En outre avant d’engager la danse, l’approbation des ancêtres est préalablement requise à travers un rite, de même à la fin, il faut leur dire merci car le Kana se danse en symbiose avec ces derniers. Se sont eux qui protègent les danseurs et leurs communiquent le rythme. Il peut arriver qu’un danger soit signalé pendant la danse, les acteurs informés par les ancêtres écartent les moins initiés et changent de rythme pour y faire face.

La danse Kana est donc une valeur culturelle, symbole de l’unité, du partage et de solidarité d’où la motivation des danseurs de participer à leur manière à la célébration de l’état unitaire qui doit davantage consolider l’intégration nationale.

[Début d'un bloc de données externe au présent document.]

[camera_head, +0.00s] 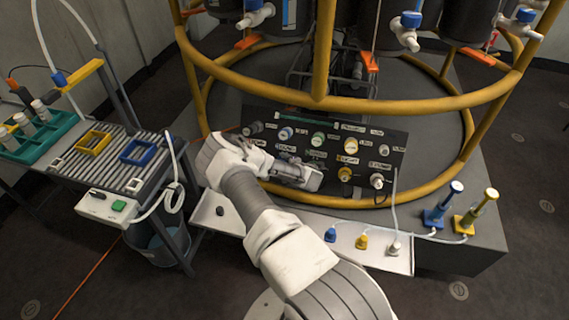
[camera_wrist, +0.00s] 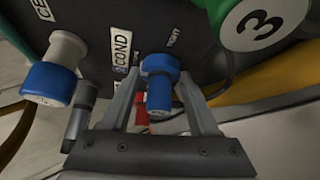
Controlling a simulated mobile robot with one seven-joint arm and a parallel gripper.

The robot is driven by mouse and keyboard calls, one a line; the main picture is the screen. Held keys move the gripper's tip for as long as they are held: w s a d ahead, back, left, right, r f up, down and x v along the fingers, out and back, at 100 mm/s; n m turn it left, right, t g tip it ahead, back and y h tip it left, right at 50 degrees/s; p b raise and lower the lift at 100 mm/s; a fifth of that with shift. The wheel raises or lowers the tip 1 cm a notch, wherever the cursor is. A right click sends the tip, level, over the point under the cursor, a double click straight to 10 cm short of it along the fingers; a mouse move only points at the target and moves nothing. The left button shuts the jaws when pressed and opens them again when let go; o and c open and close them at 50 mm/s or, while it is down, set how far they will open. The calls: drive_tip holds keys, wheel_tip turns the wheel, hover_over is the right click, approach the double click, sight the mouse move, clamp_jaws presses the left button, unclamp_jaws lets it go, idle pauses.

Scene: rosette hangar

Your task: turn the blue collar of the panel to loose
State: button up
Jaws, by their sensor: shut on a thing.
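The dark panel (camera_head: 396,150) stands tilted inside the round yellow frame in the head view, with rows of labelled fittings. In the wrist view the blue collar (camera_wrist: 159,68) sits on the panel (camera_wrist: 93,22), beside a label reading TIGHT. My gripper (camera_wrist: 160,92) has one finger on each side of this collar and is shut on it. In the head view my gripper (camera_head: 308,178) is at the panel's lower left and hides the collar. The collar's turn position cannot be told.
A white fitting with a blue ring (camera_wrist: 48,82) is left of my gripper, and a green cap marked 3 (camera_wrist: 262,18) is at upper right. A yellow rail (camera_head: 420,195) curves before the panel. A slatted bench (camera_head: 118,160) stands at left.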

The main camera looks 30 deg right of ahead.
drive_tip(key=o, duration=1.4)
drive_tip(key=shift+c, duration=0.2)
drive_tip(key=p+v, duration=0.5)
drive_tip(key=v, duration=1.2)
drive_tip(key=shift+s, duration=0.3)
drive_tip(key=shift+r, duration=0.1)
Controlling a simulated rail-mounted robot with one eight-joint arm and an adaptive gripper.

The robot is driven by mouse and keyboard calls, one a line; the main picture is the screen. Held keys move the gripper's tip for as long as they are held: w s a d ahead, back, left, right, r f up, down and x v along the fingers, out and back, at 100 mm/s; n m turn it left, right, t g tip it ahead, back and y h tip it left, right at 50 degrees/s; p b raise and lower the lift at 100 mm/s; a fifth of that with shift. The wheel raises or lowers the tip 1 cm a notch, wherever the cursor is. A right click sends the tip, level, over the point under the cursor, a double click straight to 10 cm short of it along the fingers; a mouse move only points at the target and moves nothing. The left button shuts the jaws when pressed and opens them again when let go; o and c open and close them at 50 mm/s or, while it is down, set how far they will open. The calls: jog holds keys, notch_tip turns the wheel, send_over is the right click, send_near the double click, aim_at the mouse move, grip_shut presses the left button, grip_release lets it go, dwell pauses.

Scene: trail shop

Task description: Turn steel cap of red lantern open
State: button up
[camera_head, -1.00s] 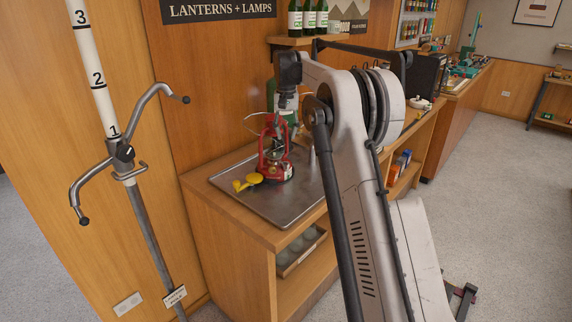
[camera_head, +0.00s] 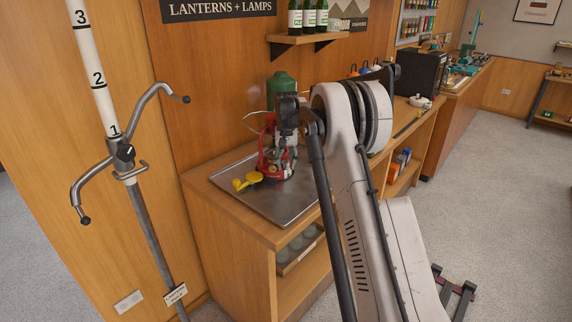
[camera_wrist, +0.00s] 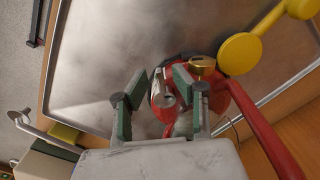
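The red lantern (camera_head: 264,168) stands on the metal tray, partly hidden behind my arm in the head view. My gripper (camera_wrist: 160,77) is open, with green-padded fingers pointing down at the lantern.
The metal tray (camera_head: 230,199) lies on the wooden counter. A yellow piece with round ends (camera_head: 246,182) lies left of the lantern. A green container (camera_head: 281,86) stands behind it. A wall shelf with bottles (camera_head: 316,40) hangs above. The tray's front is clear.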

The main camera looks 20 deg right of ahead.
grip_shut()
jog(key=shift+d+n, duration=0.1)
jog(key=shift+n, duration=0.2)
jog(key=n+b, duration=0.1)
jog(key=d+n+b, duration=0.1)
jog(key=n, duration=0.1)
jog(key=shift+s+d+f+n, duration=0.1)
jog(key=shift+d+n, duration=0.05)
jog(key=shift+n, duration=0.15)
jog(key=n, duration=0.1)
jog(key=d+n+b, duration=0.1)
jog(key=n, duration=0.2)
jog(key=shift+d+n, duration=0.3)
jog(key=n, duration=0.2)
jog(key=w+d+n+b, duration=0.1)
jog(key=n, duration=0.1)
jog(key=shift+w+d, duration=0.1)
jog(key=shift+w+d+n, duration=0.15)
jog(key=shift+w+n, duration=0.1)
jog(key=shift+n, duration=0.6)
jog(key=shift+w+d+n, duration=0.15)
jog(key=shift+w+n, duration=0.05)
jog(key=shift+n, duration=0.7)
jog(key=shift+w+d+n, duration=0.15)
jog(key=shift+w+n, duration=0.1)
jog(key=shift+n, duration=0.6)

Selon le promoteur Mafouo Fodo « la mise sur pied d’un groupe de danse Kana en plein cœur du peuple Eton, loin de notre village natal (Mbouda) répond déjà à une exigence d’unité nationale. Avec nos moyens rudimentaires nous avons acheté le matériel nécessaire et mobilisé les gens pour que la culture de l’ouest soit plus représentée ici à Obala. Nous célébrons aujourd’hui la fête de l’unité nationale, les camerounais dans leurs diversités culturelles doivent exprimer en permanence leur vivre ensemble. Nous devrons être unis dans notre diversité, celle-ci ne doit pas être un frein à l’intégration mais une manne, une richesse que le bon Dieu nous a offert pour arracher ce titre d’Afrique à miniature(…). Je déplore juste que les autorités locales ne nous soutiennent pas assez et pourtant ils nous sollicitent régulièrement pour animer leurs événements ».

En sommes la prestation des danseurs du Kana lors de la fête nationale  a montré une fois de plus qu’en Afrique toutes les manifestations ou initiatives quelque soit leurs natures ne peuvent se dérouler sans un minimum de dosage culturel, traditionnel et mystique.